> **GOAL**
Gather all lines in the entries that include the word "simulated".

┄┄┄┄┄┄┄┄┄┄

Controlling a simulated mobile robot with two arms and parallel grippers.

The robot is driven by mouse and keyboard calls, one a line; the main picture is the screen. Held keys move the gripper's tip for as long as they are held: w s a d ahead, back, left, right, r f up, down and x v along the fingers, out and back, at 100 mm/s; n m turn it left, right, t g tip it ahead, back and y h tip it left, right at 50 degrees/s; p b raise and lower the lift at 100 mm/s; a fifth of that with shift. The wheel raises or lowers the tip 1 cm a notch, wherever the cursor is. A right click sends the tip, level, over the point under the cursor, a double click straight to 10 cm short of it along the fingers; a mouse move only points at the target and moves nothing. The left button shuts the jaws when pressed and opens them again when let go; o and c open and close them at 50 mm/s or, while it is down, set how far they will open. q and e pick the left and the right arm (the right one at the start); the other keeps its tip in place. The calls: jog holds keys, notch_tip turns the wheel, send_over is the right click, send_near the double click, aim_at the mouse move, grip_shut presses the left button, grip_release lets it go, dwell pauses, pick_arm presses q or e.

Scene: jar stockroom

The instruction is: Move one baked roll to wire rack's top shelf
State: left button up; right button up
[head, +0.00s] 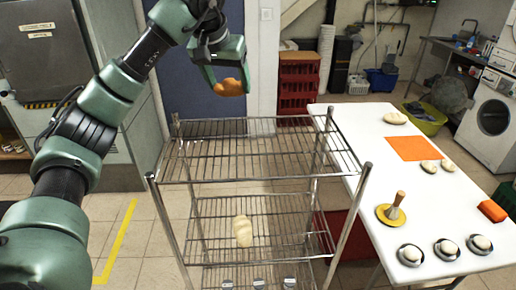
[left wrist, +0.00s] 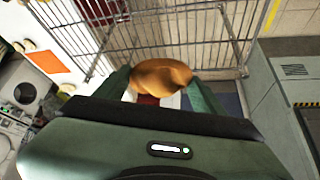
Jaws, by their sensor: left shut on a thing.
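My left gripper (head: 229,84) is shut on a golden-brown baked roll (head: 228,89) and holds it in the air. In the head view it appears above and beyond the far edge of the wire rack's top shelf (head: 250,152). The left wrist view shows the roll (left wrist: 160,75) between the two green fingers, with the rack's wires (left wrist: 175,32) beyond it. The top shelf is empty. A pale, unbaked-looking loaf (head: 243,231) lies on the shelf below. My right gripper is not in view.
A white table (head: 365,148) to the right bears an orange mat (head: 412,148), several pale dough pieces, small bowls, a yellow plate with a wooden-handled tool (head: 393,208) and an orange block (head: 492,211). Red crates (head: 299,85) stand behind the rack.

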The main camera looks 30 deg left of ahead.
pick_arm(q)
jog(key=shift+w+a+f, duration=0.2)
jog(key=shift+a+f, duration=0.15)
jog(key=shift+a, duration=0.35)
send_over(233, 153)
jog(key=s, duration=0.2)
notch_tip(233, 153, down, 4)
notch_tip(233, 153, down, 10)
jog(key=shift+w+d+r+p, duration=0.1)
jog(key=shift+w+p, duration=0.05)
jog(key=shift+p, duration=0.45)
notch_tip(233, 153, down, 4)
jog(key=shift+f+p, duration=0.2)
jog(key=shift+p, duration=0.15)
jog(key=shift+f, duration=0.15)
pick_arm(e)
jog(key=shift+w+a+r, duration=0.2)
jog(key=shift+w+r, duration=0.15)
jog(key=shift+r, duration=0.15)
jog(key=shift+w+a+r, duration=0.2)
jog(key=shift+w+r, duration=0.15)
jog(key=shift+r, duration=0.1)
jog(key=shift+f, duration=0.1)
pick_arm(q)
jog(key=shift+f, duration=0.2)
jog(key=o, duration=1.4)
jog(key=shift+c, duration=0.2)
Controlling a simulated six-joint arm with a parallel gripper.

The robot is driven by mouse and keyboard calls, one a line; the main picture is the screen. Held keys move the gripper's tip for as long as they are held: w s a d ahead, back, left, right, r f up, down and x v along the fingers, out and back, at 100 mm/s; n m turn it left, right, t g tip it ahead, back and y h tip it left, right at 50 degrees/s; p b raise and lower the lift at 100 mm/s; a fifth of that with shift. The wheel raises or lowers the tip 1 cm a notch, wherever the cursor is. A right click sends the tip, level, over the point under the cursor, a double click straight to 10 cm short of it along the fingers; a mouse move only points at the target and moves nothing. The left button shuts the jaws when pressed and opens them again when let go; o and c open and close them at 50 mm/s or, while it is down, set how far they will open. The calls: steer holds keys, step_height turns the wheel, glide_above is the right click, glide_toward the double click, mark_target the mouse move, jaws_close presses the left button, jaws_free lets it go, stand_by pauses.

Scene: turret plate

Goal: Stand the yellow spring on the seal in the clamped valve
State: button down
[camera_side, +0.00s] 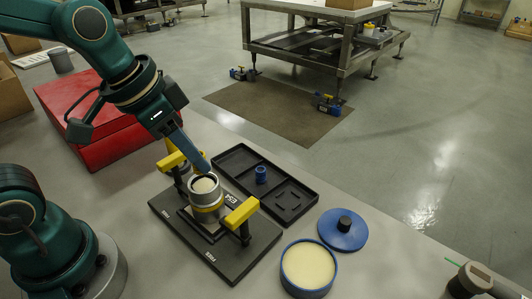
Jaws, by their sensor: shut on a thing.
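The valve (207,190) is a silver-grey cylinder with a yellowish lower band. It stands upright on a black plate (232,271) between two yellow clamp arms (241,212). A dark ring and a cream-coloured round surface show at its open top; I cannot tell which part is the seal. My gripper (206,168) points down at the far rim of the valve with its blue-grey fingers. It is shut on something that I cannot make out. I see no yellow spring clearly. Whether the fingers touch the valve is unclear.
A black tray (222,167) with compartments lies behind the valve, holding a small blue part (262,175). A blue bowl of cream-coloured stuff (309,268) and a blue lid with a black knob (343,230) stand to the right. A red case (62,107) is at the left.

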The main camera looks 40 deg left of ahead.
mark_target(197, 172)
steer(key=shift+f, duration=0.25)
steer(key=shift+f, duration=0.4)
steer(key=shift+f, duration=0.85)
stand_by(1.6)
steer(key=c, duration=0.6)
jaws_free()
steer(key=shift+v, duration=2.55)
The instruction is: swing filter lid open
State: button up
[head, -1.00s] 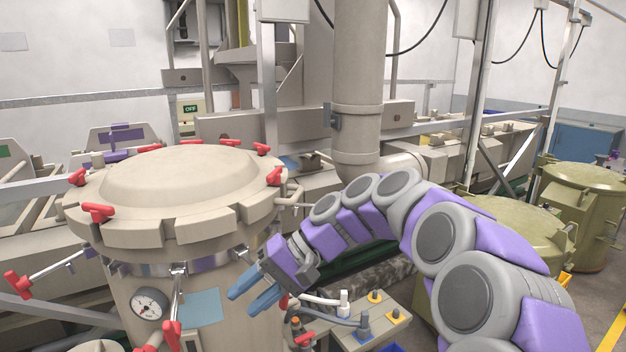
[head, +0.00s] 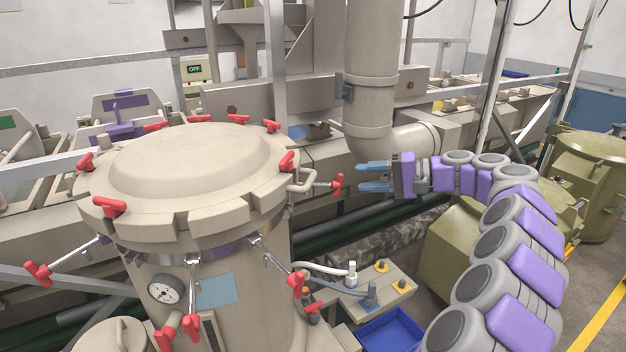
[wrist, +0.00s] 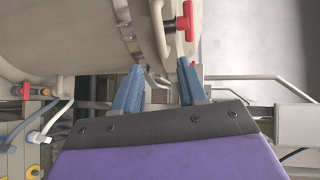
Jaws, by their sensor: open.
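The filter lid (head: 185,160) is a beige dome with a notched rim, lying flat on the round filter vessel (head: 240,270). A bent bar handle (head: 318,176) sticks out from the lid's right side. A red-ended bolt (head: 338,184) points outward beside it. My gripper (head: 360,177) is right of the lid, about level with the handle, fingers pointing left at it. In the wrist view my gripper (wrist: 160,75) is open, with its blue fingers apart below the vessel's edge. A bar end shows between them; I cannot tell whether they touch it.
Red clamps (head: 110,207) still sit on the lid rim, while several red-ended bolts (head: 38,272) hang outward or down. A pressure gauge (head: 165,289) is on the vessel front. A thick pipe (head: 370,80) stands behind, and a blue bin (head: 390,332) sits below.

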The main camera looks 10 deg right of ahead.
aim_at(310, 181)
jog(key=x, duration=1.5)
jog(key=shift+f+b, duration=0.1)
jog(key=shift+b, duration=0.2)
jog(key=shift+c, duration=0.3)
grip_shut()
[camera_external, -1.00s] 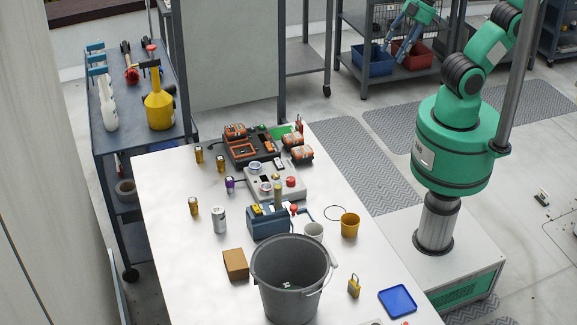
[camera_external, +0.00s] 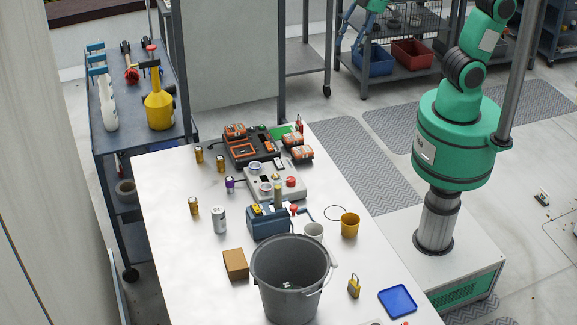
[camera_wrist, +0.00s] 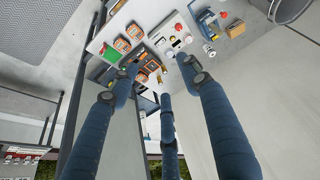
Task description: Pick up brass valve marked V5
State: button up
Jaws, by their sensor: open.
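Several small brass-coloured cylinders stand on the white table: two at its far left corner, a left one (camera_external: 199,155) and a right one (camera_external: 221,163), and one nearer the left edge (camera_external: 193,206). Their markings are too small to read, so I cannot tell which is V5. My gripper (camera_external: 349,32) is at the top of the external view, high up beyond the table and to the right of these cylinders. Its blue fingers are spread and empty. In the wrist view the fingers (camera_wrist: 160,80) stand apart, with the table beyond them.
Orange-and-black devices (camera_external: 250,148) lie at the far end. A blue cart (camera_external: 115,180) stands left. The table's left side is mostly clear.

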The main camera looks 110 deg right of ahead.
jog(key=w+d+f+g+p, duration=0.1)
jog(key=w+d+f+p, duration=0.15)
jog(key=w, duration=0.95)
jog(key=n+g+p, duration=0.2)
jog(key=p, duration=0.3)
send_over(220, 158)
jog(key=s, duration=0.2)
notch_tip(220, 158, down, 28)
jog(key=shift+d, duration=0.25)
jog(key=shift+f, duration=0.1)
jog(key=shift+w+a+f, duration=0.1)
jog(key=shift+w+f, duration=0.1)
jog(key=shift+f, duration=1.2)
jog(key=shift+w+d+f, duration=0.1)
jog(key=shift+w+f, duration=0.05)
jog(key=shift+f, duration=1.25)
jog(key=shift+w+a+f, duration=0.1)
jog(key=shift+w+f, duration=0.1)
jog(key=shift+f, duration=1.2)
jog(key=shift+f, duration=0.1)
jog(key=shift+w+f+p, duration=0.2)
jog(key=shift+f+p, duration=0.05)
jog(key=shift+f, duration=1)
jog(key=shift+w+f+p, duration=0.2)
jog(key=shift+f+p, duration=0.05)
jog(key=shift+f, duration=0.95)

┄┄┄┄┄┄┄┄┄┄

> **THE ANSWER**
Controlling a simulated mobile robot with two arms and parallel grippers.
Controlling a simulated six-joint arm with a parallel gripper.

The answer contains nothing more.